Dans ces conditions, la cour considère que le premier juge a, par des motifs pertinents qu'il convient d'approuver, fait une exacte appréciation des faits de la cause et du droit des parties en condamnant la Caisse régionale de Crédit Agricole Alsace Vosges à calculer le montant des échéances réellement dues par M. [P] [N] et Mme [S] [J] sur la base d'un prêt à taux zéro de 18 253,63 euros, à établir un nouveau tableau d'amortissement, et à leur rembourser les sommes apparaissant indûment perçues du fait de ce nouveau calcul.
C'est encore à bon droit, et par des motifs pertinents qui seront adoptés, que le premier juge a condamné la banque à verser aux consorts [J]-[N] la somme de 1 500 euros à titre de dommages-intérêts, dès lors que la position de la banque, l'incertitude de ses explications et le temps de traitement du dossier ont placé les emprunteurs dans une situation d'insécurité juridique et financière caractérisée.
Il résulte également de la solution retenue par la cour que le prononcé d'une astreinte, puis sa liquidation, par décision du juge de l'exécution, confirmée par la cour de céans, n'ont causé aucun préjudice indemnisable au détriment de la banque, dont la demande à ce titre sera rejetée.
Pour autant, la cour, au vu des éléments dont elle dispose, n'aperçoit pas de motif de s'écarter de l'appréciation faite par le magistrat chargé de la mise en état qui, dans son ordonnance du 26 juin 2020, a, pour écarter la requête en radiation présentée par les intimés, constaté que la décision entreprise avait été exécutée en toutes ses dispositions, en relevant, notamment, que plusieurs propositions avaient été faites aux emprunteurs, lesquels avaient opté pour une période d'amortissement de 24 ans, sans qu'aucun élément ne permette de déduire que la banque n'en aurait pas tenu compte.

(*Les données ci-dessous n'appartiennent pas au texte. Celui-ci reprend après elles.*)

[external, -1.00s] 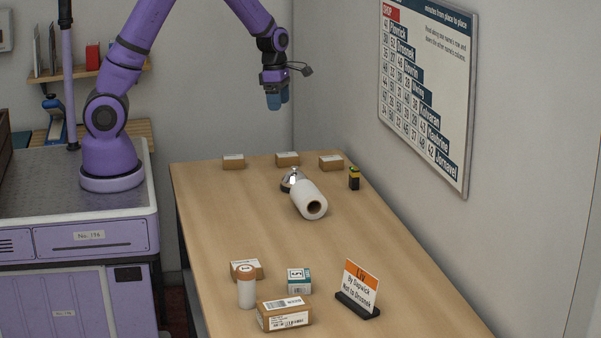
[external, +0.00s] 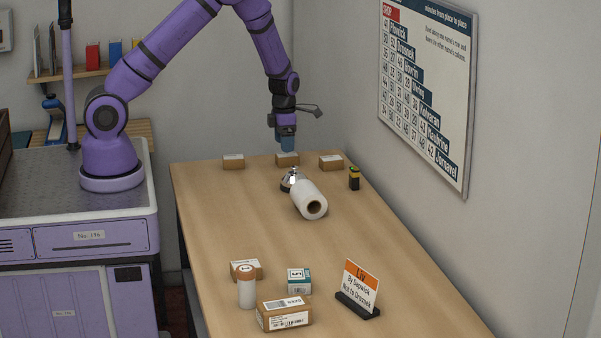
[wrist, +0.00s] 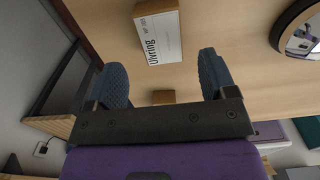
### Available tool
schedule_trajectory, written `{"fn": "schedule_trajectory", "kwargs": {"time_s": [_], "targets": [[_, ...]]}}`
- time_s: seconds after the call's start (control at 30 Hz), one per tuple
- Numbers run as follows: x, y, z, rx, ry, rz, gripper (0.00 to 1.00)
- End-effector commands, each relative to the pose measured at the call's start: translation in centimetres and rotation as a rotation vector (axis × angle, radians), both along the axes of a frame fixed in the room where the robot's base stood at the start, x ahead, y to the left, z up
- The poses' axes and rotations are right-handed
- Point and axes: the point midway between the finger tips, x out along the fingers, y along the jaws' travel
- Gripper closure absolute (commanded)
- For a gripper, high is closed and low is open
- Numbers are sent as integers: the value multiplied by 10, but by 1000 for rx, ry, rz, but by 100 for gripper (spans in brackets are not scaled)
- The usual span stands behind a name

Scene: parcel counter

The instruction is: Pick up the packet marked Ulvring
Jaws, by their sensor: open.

Il convient, en conséquence, de rejeter la demande de Mme [J] et M. [N] tendant au prononcé d'une astreinte à hauteur de cour.
Le Crédit Agricole succombant pour l'essentiel sera tenu des dépens de l'appel, par application de l'article 696 du code de procédure civile, outre confirmation du jugement déféré sur cette question.
L'équité commande en outre de mettre à la charge de la banque une indemnité de procédure pour frais irrépétibles de 2 000 euros au profit des intimés, tout en disant n'y avoir lieu à application de l'article 700 du code de procédure civile à l'encontre de ces derniers, et en confirmant les dispositions du jugement déféré de ce chef.
P A R C E S M O T I F S
La Cour,
Confirme en toutes ses dispositions le jugement rendu le 28 août 2018 par le tribunal de grande instance de Strasbourg,
Y ajoutant,
Déboute la Caisse régionale de Crédit Agricole Alsace Vosges de sa demande en dommages-intérêts,
Déboute Mme [S] [J] et M. [P] [N] de leur demande de prononcé d'une astreinte,
Condamne la Caisse régionale de Crédit Agricole Alsace Vosges aux dépens de l'appel,
Condamne la Caisse régionale de Crédit Agricole Alsace Vosges à payer à Mme [S] [J] et M. [P] [N], indivisément, la somme de 2 000 euros au titre de l'article 700 du code de procédure civile,
Dit n'y avoir lieu à application de l'article 700 du code de procédure civile au profit de la Caisse régionale de Crédit Agricole Alsace Vosges.